The team determined that security forces had supported Hasina’s government throughout the unrest, which began as protests against civil service job quotas and then escalated into wider calls for her to stand down.

The rights office said the former government had tried systematically to suppress the protests with increasingly violent means.

It estimated that “as many as 1,400 people may have been killed” in that 45-day time period, while thousands were injured.

The vast majority of those killed “were shot by Bangladesh’s security forces”, the rights office said, adding that children made up 12 to 13 per cent of those killed.

The overall death toll given is far higher than the most recent estimate by Bangladesh’s interim government of 834 people killed during the protests.

“RAMPANT STATE VIOLENCE”

“The brutal response was a calculated and well-coordinated strategy by the former government to hold onto power in the face of mass opposition,” UN rights chief Volker Turk said in a statement.

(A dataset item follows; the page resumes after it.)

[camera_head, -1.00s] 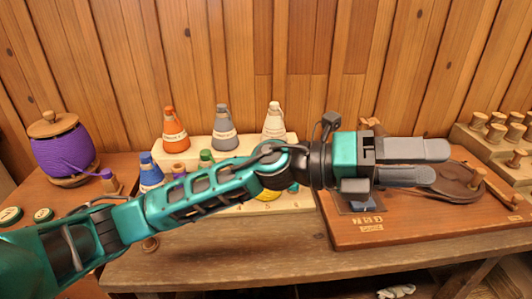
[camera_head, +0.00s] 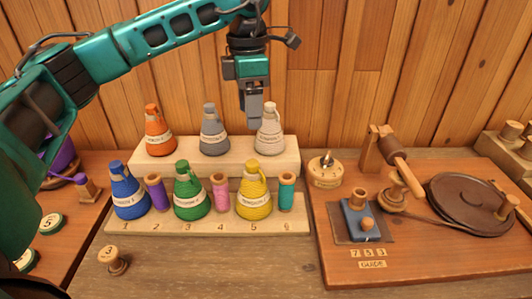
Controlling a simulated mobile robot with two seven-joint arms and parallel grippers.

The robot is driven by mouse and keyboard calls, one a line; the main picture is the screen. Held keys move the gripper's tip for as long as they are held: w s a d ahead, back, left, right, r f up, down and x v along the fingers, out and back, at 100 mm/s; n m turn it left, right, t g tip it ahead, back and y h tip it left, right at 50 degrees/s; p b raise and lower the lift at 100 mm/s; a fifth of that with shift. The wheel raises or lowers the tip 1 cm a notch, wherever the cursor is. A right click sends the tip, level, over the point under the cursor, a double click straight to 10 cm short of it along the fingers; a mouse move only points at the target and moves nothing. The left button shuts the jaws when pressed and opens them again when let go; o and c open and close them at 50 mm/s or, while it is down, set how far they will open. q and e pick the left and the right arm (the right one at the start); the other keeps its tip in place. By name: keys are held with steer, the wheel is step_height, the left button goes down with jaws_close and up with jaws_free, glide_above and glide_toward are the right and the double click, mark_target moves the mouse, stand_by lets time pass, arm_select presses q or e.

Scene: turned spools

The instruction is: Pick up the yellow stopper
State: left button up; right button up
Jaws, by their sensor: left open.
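The yellow bottle (camera_head: 254,203) stands upright above the number 5 on the lower step of the wooden rack. Its yellow stopper (camera_head: 252,167) sits on top of its neck. My left gripper (camera_head: 255,121) points down, higher in the picture than the stopper and apart from it. Its fingers overlap the edge of the white bottle (camera_head: 271,140) in the picture. They are seen edge-on, with nothing visible held. My right gripper is not in view.
The rack (camera_head: 232,172) also holds orange, grey, blue and green bottles and purple, pink and teal spools. A wooden board (camera_head: 430,262) with a winding device is at right. The front table is mostly clear.

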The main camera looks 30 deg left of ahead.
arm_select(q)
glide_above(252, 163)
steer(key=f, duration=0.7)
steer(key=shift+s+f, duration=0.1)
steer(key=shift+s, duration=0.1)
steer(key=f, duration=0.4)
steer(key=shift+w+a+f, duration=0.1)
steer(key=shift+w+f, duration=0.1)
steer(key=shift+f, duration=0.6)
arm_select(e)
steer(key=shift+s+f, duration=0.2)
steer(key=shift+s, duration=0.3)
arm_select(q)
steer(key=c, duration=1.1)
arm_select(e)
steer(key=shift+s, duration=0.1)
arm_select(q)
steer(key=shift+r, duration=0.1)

“There are reasonable grounds to believe hundreds of extrajudicial killings, extensive arbitrary arrests and detentions, and torture, were carried out with the knowledge, coordination and direction of the political leadership and senior security officials as part of a strategy to suppress the protests.”

Turk said the testimonies and evidence gathered by his office “paint a disturbing picture of rampant state violence and targeted killings”.

In some documented cases, “security forces deliberately killed or maimed defenceless protesters by shooting them at point blank range”, the report said.

It also documented gender-based violence, including threats of rape aimed at deterring women from taking part in protests.

And the rights office said its team had determined that “police and other security forces killed and maimed children, and subjected them to arbitrary arrest, detention in inhumane conditions and torture”.

While protests were still ongoing, the report also highlighted that some elements in the crowds committed “lynchings and other serious retaliatory violence” against police and Awami league officials or supporters.

“Accountability and justice are essential for national healing and for the future of Bangladesh,” Turk said.

He stressed that “the best way forward for Bangladesh is to face the horrific wrongs committed” during the period in question.

What was needed, he said, was “a comprehensive process of truth-telling, healing and accountability, and to redress the legacy of serious human rights violations and ensure they can never happen again”.